Seguro,
seguro, ninguém está. Livre das balas perdidas, imune à dengue ou ao colesterol
alto, incólume ao preconceito, a salvo de traições, vacinado contra “Eu quero
tchu, eu quero tchá”, isento de impostos, resistente ao estresse, vedado contra
suborno, dispensado do voto, falto de risco iminente, fora do alvo da morte, personne.
Desconheço
tecnologias 100% eficientes de blindagem contra o mal. Para escapar de
possíveis acidentes e de crimes cada vez mais deliberados, prefiro a oração
fervorosa – gratuita e menos invasiva que a maior parte dos equipamentos de
segurança pessoal. Meu búnquer é uma capela doméstica, adornada com meus santos
de devoção. Mas minha fé não vem ao caso agora. Cada um se defende como pode.
Enquanto
a violência procria em qualquer habitat, cresce o número de cidadãos apavorados
que se cativam nas próprias residências. Na tentativa de se proteger, reforçam
portas e janelas, blindam vidros e constroem aposentos secretos – casamatas a
serem usadas como refúgio da família em caso de assalto ou sequestro. Uma
reportagem da Veja de seis anos
atrás contava que, naquela época, já havia mais de cem
búnqueres em residências brasileiras. (Perdoem-me os puristas; mas,
aportuguesada, a palavrinha ficou esquisita, hein? Então, como já esnobei o
plural de hambúrguer, ou melhor, de búnquer, vou mudar a grafia do termo daqui
em diante.) A matéria jornalística se referia a bunkers de verdade, edificados sob a casa ou o quintal, com direito
a isolamento total, paredes revestidas de chapas de aço, geradores de
eletricidade, linhas telefônicas privativas e estoques de mantimentos. Esse
número já deve ter ultrapassado as 500 moradias, hein? Dia a dia, a população
gasta mais em segurança privada, tendo crescido a obsessão por redomas.
Meus
conhecidos não têm casamatas. Pelo menos que eu saiba. A maior parte deles usa
grades, cadeados, trancas, cercas elétricas e alarmes para garantir a segurança
de seus veículos e casas. Alguns já foram sequestrados; quase todos,
assaltados. Sons de carro roubados, portas arrombadas nem são mais novidade. As
vítimas preferem nem procurar a delegacia para registrar ocorrenciazinhas
fúteis assim. Muitos amigos já sofreram com a clonagem de cheques e cartões,
entre outras fraudes. Um primo professor foi assassinado quando saía do
trabalho. A colega de uma sobrinha apanhou de uma gangue de meninas no pátio da
escola: perdeu as unhas postiças, muitos fios implantados de cabelo e o celular
com capinha da Hello Kitty. Será que as instituições de ensino têm perdido seu
caráter de fortaleza?
Citei
alguns tipos de violências factíveis, concretas. Mas o que fazer para se poupar
dos ataques verbais, das humilhações, da negligência, falta de diálogo,
incompreensões, fraudes amorosas e do bullying?

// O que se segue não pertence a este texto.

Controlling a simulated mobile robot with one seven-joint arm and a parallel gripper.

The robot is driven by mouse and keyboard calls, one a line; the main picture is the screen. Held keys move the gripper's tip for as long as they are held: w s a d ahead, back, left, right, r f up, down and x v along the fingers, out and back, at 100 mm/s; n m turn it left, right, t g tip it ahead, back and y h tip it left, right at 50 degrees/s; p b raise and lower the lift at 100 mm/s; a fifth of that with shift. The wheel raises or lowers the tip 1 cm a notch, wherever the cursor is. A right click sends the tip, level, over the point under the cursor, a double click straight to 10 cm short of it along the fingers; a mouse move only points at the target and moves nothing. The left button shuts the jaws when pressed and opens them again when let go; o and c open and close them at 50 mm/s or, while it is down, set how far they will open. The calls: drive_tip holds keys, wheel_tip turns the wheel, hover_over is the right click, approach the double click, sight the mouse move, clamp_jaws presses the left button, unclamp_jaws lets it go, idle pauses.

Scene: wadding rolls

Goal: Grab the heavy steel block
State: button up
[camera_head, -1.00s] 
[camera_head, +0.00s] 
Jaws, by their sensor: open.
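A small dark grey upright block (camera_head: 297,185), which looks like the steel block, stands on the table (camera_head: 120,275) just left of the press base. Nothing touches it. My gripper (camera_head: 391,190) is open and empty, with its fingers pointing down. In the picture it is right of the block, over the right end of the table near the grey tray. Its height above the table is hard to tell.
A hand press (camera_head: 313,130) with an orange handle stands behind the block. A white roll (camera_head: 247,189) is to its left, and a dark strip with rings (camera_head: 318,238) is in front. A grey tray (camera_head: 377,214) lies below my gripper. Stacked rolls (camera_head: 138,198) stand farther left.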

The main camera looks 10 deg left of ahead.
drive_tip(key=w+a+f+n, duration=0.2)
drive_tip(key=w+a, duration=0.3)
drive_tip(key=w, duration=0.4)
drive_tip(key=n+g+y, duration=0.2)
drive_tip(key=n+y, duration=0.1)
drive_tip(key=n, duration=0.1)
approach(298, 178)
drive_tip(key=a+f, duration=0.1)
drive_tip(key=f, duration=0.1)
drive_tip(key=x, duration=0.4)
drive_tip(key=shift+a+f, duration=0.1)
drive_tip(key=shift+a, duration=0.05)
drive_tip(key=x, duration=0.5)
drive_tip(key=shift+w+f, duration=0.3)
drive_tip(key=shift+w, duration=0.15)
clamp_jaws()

Como se preservar dessas brutalidades “menores”, “frescuritizinhas” que passam
despercebidas por outrem?
Quem
se sente psicologicamente coagido demais procura construir um bunker a sua maneira. Algumas pessoas
decidem usar o divã do terapeuta como escudo; muitas pedem ajuda a drogas;
outros frequentam templos ou grupos de oração; muitos outros se ensimesmam,
infelizes com a dor do silêncio que lhes lateja na alma; alguns optam pelo
suicídio. Estes últimos devem considerar que o sepulcro seja a casamata mais
segura de todas, onde a perturbação orle o zero – exceto em casos de exumação
do corpo ou assalto a cemitérios, dentre outras possibilidades esquisitas.
Também
há como se esconder por trás de um outro perfil, de uma máscara ou avatar. Pelo
menos no mundo virtual, o procedimento é bem utilizado. Para se vingar dos
insultos sofridos pelos colegas de classe ou pelos parceiros, demonstrar
maturidade e autoaceitação, proclamar-se lindo, inteligente, querido e
poderoso, o sujeito toma para si uma identidade fantástica. Assim, pela
internet, agrega seguidores, fãs, súditos, amantes... Enquanto o mundo real o
oprime, o indivíduo se relaciona muito bem com os entes do mundo virtual –
desvencilhando-se inclusive dos ataques terroristas dos pais, amigos, irmãos,
professores e companheiros. Não sei se é saudável e eficiente, mas a internet é
um bunker bem mais barato que os
tradicionais.
Seguro, seguro, ninguém está. Mas não vou construir
nenhuma casamata, não. Deus me proteja! Quero zanzar bem livre por aí, mesmo
correndo o risco de ouvir o Despacito na esquina.